MultiFileConverter.__init__

def __init__(encoding: str = "utf-8",
             json_content_key: str = "content") -> None

Initialize the MultiFileConverter.

Arguments:

  • encoding: The encoding to use when reading files.
  • json_content_key: The key to use as content-field in a document when converting json-files.

MultiFileConverter.to_dict

def to_dict() -> Dict[str, Any]

Serialize this instance to a dictionary.

MultiFileConverter.from_dict

@classmethod
def from_dict(cls, data: Dict[str, Any]) -> "MultiFileConverter"

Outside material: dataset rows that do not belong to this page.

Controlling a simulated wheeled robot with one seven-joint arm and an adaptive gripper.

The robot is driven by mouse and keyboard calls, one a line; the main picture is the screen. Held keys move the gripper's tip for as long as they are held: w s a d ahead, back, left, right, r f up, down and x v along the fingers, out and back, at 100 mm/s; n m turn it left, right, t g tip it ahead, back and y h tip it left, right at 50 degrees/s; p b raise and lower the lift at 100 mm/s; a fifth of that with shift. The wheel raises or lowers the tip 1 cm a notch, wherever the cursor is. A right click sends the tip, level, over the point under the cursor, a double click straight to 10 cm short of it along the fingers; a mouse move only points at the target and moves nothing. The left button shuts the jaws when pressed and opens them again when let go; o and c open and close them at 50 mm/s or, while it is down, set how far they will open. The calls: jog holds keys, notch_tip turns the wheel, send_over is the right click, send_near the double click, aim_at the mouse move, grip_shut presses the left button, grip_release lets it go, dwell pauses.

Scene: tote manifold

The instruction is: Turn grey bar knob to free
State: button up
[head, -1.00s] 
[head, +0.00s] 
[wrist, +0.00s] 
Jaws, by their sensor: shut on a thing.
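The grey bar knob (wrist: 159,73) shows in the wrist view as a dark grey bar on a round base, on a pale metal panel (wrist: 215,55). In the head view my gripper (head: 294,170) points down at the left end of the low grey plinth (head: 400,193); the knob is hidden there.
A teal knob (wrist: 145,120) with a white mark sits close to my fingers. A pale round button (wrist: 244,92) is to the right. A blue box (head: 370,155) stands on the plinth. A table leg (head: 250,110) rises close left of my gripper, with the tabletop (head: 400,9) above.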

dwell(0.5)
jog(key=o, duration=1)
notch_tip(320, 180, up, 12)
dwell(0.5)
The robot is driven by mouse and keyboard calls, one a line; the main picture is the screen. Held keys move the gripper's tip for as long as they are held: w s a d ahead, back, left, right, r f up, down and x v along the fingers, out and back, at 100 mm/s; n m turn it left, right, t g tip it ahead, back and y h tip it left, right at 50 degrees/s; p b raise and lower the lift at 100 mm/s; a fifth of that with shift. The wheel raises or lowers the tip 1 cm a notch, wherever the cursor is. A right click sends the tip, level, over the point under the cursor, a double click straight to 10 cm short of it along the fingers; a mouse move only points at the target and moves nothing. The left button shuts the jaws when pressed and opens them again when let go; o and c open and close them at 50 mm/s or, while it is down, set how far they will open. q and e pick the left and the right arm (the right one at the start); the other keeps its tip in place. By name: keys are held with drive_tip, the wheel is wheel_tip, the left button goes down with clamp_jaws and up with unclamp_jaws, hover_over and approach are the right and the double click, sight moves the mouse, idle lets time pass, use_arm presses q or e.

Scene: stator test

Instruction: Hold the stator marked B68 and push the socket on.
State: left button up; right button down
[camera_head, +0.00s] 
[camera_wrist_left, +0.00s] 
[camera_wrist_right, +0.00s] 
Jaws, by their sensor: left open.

Load this instance from a dictionary.

Module haystack_experimental.super_components.indexers.sentence_transformers_document_indexer

SentenceTransformersDocumentIndexer

A document indexer that takes a list of documents, embeds them using SentenceTransformers, and stores them.

Usage:

>>> from haystack import Document
>>> from haystack.document_stores.in_memory import InMemoryDocumentStore
>>> document_store = InMemoryDocumentStore()
>>> doc = Document(content="I love pizza!")
>>> indexer = SentenceTransformersDocumentIndexer(document_store=document_store)
>>> indexer.warm_up()
>>> result = indexer.run(documents=[doc])
>>> print(result)
{'documents_written': 1}
>>> document_store.count_documents()
1

SentenceTransformersDocumentIndexer.__init__

def __init__(
        document_store: DocumentStore,
        model: str = "sentence-transformers/all-mpnet-base-v2",
        device: Optional[ComponentDevice] = None,
        token: Optional[Secret] = Secret.from_env_var(
            ["HF_API_TOKEN", "HF_TOKEN"], strict=False),
        prefix: str = "",
        suffix: str = "",
        batch_size: int = 32,
        progress_bar: bool = True,
        normalize_embeddings: bool = False,
        meta_fields_to_embed: Optional[List[str]] = None,
        embedding_separator: str = "\n",
        trust_remote_code: bool = False,
        truncate_dim: Optional[int] = None,
        model_kwargs: Optional[Dict[str, Any]] = None,
        tokenizer_kwargs: Optional[Dict[str, Any]] = None,
        config_kwargs: Optional[Dict[str, Any]] = None,
        precision: Literal["float32", "int8", "uint8", "binary",
                           "ubinary"] = "float32",
        duplicate_policy: DuplicatePolicy = DuplicatePolicy.OVERWRITE) -> None

Initialize the SentenceTransformersDocumentIndexer component.

Arguments:

  • document_store: The document store where the documents should be stored.
  • model: The embedding model to use (local path or Hugging Face model ID).
  • device: The device to use for loading the model.
  • token: The API token to download private models from Hugging Face.
  • prefix: String to add at the beginning of each document text.
  • suffix: String to add at the end of each document text.
  • batch_size: Number of documents to embed at once.
  • progress_bar: If True, shows a progress bar when embedding documents.
  • normalize_embeddings: If True, embeddings are L2 normalized.
  • meta_fields_to_embed: List of metadata fields to embed along with the document text.
  • embedding_separator: Separator used to concatenate metadata fields to document text.
  • trust_remote_code: If True, allows custom models and scripts.
  • truncate_dim: Dimension to truncate sentence embeddings to.
  • model_kwargs: Additional keyword arguments for model initialization.
  • tokenizer_kwargs: Additional keyword arguments for tokenizer initialization.
  • config_kwargs: Additional keyword arguments for model configuration.
  • precision: The precision to use for the embeddings.
  • duplicate_policy: The duplicate policy to use when writing documents.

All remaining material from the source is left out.